I think Jeanette was fortunate to have an optimistic disposition by nature, as she soon discovers with her search of her birth mother. The question of nature and nurture has shaped Jeanette’s life in many ways but in this case I am pleased that nature has triumphed.
Enough of me saying how good this book is, read this, you won’t regret it.
Hardback. Publisher: Jonathan Cape 2011; Length: 230 pages; Setting: North England and London, UK. Source: Library copy. Finished reading at: 19th January 2012.
Read a wonderful review from Asylum:
Asylum: The three elements in the book – love, literature, life in the world – are ultimately inseparable. Mrs Winterson “read the Bible as though it had just been written – and perhaps it was like that for her. I got a sense early on that the power of a text is not time-bound. The words go on doing their work.” Jeanette not only explains but shows how her childhood informed her fiction, including the lack of straightforward narrative which she attributes in part to her own life’s lack of narrative. ”That’s not method; that’s me.” She gives new life to the textual refrains from her books which ring like mantras for those who know her work well.

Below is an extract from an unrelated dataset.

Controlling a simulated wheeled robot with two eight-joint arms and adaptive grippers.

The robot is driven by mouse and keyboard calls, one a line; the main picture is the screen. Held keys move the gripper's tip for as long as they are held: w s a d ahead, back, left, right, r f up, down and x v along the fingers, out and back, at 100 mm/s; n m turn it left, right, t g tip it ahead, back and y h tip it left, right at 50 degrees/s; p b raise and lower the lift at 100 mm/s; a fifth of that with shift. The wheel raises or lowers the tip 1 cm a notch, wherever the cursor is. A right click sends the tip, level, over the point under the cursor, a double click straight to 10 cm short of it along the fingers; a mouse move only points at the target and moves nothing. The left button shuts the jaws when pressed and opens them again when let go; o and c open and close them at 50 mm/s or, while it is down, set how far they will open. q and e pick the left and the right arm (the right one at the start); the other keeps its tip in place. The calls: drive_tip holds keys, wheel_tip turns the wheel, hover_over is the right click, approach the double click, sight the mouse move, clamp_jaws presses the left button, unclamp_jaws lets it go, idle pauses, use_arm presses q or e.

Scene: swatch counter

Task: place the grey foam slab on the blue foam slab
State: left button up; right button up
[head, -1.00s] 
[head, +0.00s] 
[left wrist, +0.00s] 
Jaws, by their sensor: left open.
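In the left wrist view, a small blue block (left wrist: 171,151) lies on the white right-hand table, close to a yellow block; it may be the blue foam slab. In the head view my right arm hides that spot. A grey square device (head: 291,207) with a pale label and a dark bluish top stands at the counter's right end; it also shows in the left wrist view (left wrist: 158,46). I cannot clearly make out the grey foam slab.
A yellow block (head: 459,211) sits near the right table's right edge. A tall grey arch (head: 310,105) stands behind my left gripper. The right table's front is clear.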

For books sake: Written in her characteristic caustic style, whose raw emotion punches you in the belly and then storms out of the room without looking back, it follows her quest for identity, for mother and for roots.
Without the Mrs Winterson and adoption stories, she would not have had the fight that makes her the writer she is, but it was in English literature A-Z that she found roots and foundations that she could rely on.
It is in generating words that she finds a present that she can cope with and a heritage to pass on to others. The explorations of home, of mother, of love, of time are not simply asides to make the book more interesting or to display her knowledge and erudition. They are who she is. It is through those passages that she narrates her self into existence.